Kawhi Leonard miał problemy z oddawaniem celnych rzutów, bo wykorzystał tylko 9 na 22 próby, ale do 24 punktów dodał też 12 zbiórek, a Toronto Raptors bez większych kłopotów pokonali Cleveland Cavaliers 116:104. Kyle Lowry spisywał się za to wręcz bezbłędnie, trafił 5 na 6 rzutów zza łuku, zapisał przy swoim nazwisku 27 "oczek" i osiem asyst, był motorem napędowym drużyny z Kanady.

New York Knicks rozpoczęli nerwowo, przestrzelili dziewięć pierwszych rzutów, ale kiedy weszli na właściwe obroty, nie pozostawili Atlancie Hawks żadnych złudzeń. Fantastyczna w ich wykonaniu była przede wszystkim druga kwarta, kiedy zaaplikowali rywalom aż 49 punktów!
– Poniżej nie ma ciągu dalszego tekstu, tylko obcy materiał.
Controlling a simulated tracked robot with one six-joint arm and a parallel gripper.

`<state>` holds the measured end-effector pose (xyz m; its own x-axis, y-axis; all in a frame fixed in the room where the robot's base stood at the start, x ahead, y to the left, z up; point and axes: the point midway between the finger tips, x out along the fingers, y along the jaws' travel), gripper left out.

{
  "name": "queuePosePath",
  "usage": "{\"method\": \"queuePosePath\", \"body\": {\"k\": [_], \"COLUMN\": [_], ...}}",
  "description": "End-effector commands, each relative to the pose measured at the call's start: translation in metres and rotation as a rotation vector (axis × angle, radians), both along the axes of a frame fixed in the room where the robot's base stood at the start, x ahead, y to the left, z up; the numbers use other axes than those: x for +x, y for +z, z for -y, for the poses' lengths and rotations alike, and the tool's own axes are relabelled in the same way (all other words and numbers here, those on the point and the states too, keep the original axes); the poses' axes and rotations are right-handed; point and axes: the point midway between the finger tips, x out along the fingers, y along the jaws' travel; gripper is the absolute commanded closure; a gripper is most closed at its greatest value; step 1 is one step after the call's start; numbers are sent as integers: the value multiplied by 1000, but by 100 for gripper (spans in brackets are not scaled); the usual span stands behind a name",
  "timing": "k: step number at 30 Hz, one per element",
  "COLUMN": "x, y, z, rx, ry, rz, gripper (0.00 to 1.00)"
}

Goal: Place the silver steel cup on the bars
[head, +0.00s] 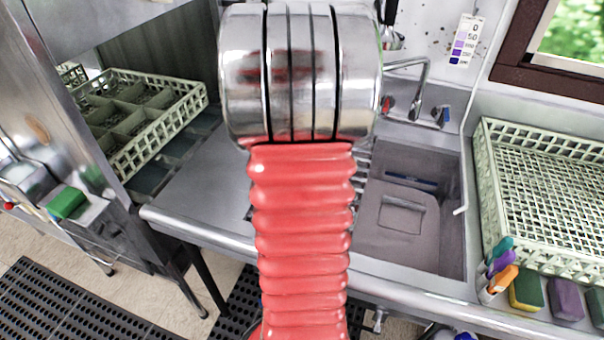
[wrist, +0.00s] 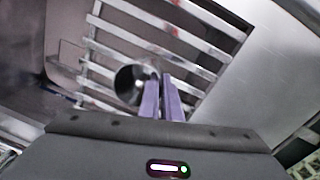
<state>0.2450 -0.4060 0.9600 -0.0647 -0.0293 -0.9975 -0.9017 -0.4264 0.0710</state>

To historyczny wynik, Knicks od 1946 roku nigdy nie rzucili więcej w zaledwie 12 minut. 
 
Dominował Tim Hardaway Junior, 26-latek zdobył wówczas 16 ze swoich 31 punktów. Gospodarze z Madison Square Garden prowadzili do przerwy 74:49, a ostatecznie pokonali "Jastrzębie" 126:107. W roli trenera Knicks debiutował David Fizdale.

Jeśli chodzi o występy zawodników Hawks przeciętnie w swoim pierwszym meczu w NBA spisał się Trae Young, kreowany w przyszłości na wielką gwiazdę. Debiutant spędził na parkiecie 33 minuty i uzbierał 14 punktów, sześć zbiórek i pięć asyst, choć trafił tylko 5 na 14 rzutów i popełnił cztery straty. - Niektóre rzeczy nam nie wychodziły, ale to tylko jeden mecz, więc zbytnio się nie zamartwiam - mówił 20-latek o postawie swojej oraz drużyny.

Dużo mówiło się o Jimmym Butlerze, koszykarz latem nie krył, że chce opuścić Minnesotę Timberwolves. Tak się nie stało, a skrzydłowy w pierwszym meczu sezonu zdobył 23 punkty, ale oddał aż 23 rzuty, z których trafił tylko dziewięć, a jego drużyna przegrała. Butler doprowadził do wyrównania 108:108, celnym rzutem za trzy w końcówce meczu, ale DeMar DeRozan trafił z półdystansu, a następnie wykorzystał dwa rzuty osobiste, dzięki czemu San Antonio Spurs triumfowali 112:108.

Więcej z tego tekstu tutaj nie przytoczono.